Let’s take that statement apart for a moment: So the push to have as many votes counted as legally possible is “the Democratic position, the liberal position?” Okay, then, what exactly is the Republican position? Could anything possibly illustrate the utter moral bankruptcy of the Republican Party better than that statement?
And it gets worse. While he’s bet thus far on actually winning the raw vote count, McCormick has “hedged” his chances for the looming recount by hiring attorney and Trump election operative Mike Roman. Roman is the fellow who spearheaded Trump’s failed effort to invalidate the Pennsylvania election in 2020. This is the guy who tweeted over and over in 2020 about just how awful Philadelphia was being to Trump, railing about “stuffed ballot boxes” and Republican poll watchers being turned away. Twitter flagged his posts and Philadelphia’s district attorney called them “deliberately deceptive.” Presumably his efforts for McCormick will be limited to challenging individual ballots rather than impugning the entire mail-in process, which he did in 2020.

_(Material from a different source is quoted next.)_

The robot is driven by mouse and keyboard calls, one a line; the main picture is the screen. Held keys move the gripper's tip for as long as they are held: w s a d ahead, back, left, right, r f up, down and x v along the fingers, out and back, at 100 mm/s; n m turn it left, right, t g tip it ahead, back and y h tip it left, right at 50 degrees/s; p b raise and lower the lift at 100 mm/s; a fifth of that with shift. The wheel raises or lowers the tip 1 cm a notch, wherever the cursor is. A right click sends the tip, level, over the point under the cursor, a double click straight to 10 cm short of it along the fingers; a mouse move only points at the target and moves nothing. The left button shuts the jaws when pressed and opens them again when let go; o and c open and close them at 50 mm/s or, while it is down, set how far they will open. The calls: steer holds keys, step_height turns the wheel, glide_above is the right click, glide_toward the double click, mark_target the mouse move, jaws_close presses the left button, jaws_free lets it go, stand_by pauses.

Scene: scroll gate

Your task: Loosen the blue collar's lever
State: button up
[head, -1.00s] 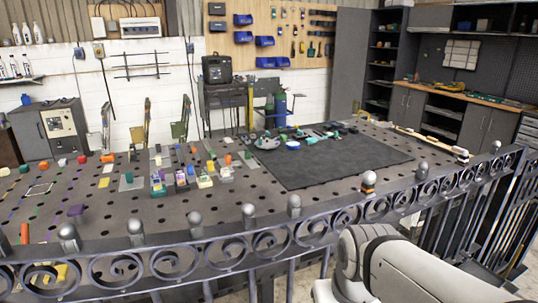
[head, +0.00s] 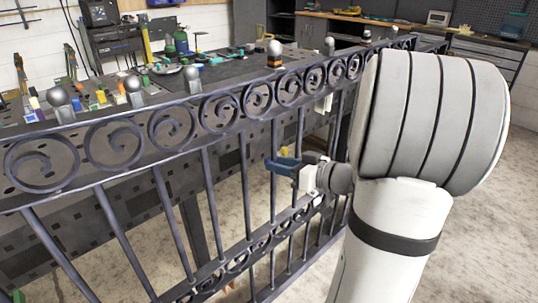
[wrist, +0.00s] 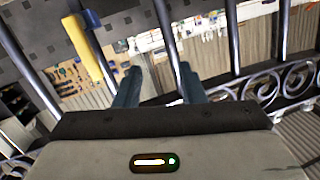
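My gripper (head: 284,166) has blue-grey fingers and is at the gate's upright bars, below the scroll band, in the head view. In the wrist view my gripper (wrist: 160,76) is open, with nothing between its fingers. A yellow bar, perhaps the lever (wrist: 84,48), lies left of the left finger and apart from it. A small yellow piece, perhaps the same lever (head: 284,152), shows just above the fingers in the head view.
The iron gate (head: 152,134) has scroll bands and upright bars close around my gripper. Finials stand on its top rail, one with orange bands (head: 273,62). A worktable with small parts stands behind it. Open concrete floor (head: 500,225) lies at the right.

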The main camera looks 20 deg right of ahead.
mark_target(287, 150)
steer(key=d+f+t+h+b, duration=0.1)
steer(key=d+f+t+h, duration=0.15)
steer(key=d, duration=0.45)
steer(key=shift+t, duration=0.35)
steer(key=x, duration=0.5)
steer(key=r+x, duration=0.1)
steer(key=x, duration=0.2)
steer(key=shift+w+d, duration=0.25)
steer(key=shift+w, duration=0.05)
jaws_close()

As Tamari and Lai illustrate, what makes this brand of Republican hypocrisy even more noxious is that both Oz and McCormick premised their campaigns on Trump’s Big Lie of election fraud, with Oz bloviating about the mail-in ballot process (falsely suggesting that absentee ballots were provided to people who hadn’t asked for them) and McCormick complaining about the “security” of drop boxes. Strangely, neither is making these broad criticisms now, when their own elections are at stake.
What the Oz/McCormick debacle now unfolding in Pennsylvania reveals is that all of the seditious nonsense spewed by Republicans about “election integrity” only applies when they’re losing to a Democrat. That their supposed fealty to Trump’s entire “Big Lie” shtick is and was nothing more than a fig leaf for a naked power grab by Republicans who only view themselves as legitimate. And that the integrity and security of our elections are just fine for Republicans, as long as they happen to be the winners.